A long-standing reluctance by large organisations to roll out system updates before substantial internal testing was instrumental in the crisis.
In effect, paranoia about system security was the cause of system-wide vulnerability.
This problem is not new. The illusion that elaborate rule-based systems can eliminate systemic risk was prevalent amongst regulators in the run-up to the financial crisis, and still persist even to this day. The apparent security provided by having lots of boxes ticked and the paperwork passed through endless committees before an update could be approved proved to be completely false.

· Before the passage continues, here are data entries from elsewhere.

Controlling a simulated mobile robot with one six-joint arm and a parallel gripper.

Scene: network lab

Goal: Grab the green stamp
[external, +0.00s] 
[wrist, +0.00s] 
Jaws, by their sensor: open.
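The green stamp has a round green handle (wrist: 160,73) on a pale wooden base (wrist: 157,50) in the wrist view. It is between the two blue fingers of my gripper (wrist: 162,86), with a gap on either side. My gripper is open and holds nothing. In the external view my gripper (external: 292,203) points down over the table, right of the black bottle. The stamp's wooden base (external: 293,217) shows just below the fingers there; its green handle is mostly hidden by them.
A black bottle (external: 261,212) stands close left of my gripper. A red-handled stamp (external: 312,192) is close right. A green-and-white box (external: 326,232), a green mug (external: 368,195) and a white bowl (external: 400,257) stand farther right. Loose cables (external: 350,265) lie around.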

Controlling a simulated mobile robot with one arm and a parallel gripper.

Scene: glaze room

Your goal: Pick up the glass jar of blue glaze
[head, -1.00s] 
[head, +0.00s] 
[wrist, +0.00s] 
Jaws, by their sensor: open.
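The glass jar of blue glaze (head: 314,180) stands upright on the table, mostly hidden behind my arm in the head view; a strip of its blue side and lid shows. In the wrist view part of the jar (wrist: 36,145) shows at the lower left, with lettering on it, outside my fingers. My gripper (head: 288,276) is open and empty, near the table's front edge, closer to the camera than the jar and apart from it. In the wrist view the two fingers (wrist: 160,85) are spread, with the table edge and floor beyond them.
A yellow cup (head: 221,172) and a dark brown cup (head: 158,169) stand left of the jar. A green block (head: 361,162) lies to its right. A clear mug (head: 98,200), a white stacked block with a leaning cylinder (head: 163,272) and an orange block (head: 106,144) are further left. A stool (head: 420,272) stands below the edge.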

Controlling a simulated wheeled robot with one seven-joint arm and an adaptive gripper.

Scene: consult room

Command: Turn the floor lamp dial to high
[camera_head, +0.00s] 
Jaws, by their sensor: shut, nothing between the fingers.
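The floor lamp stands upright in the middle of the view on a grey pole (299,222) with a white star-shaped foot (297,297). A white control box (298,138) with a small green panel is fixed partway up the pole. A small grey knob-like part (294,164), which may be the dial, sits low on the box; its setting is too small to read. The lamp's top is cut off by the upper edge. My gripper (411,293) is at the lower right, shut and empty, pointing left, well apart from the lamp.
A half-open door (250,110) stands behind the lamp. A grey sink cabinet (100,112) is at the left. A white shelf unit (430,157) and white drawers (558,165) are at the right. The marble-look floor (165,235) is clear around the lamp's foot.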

The state of affairs puts into question the complicated security procedures in place within organisations. What is the point of spamming staff with emails forcing them to update their passwords as often as once every two/three months when this large-scale cyber-attack took place without breaking even a single password?
A study published in the Proceedings of the 17th ACM conference on computer and communications security assessed the security advantages of password expiration policies,.
It shows that many users asked to update their passwords use simple mental shortcuts and heuristics on all but the first password. For example, they just change a character to a symbol or number, such as ‘s’ to ‘$’ or ‘A’ to ‘4’,
These shortcuts introduce patterns and biases to the password which makes it much easier to guess your updated password once you have even partial access to the password history. The researchers in this study could break the current password of approximately 41 per cent of the accounts in less than three seconds, if they knew their previous password.
The situation is even more disconcerting. A report by Carnegie Mellon University showed that personal characteristics and traits were correlated with password strengths among CMU students, faculty and staff. Individuals who reported annoyance with university password policies also tend to choose weaker passwords.
The obsession with frequent password updates actually reduces overall system security rather than enhances it.
Instead of trying to design elaborate, fail-safe systems, companies should just reflect a bit more about how humans actually behave.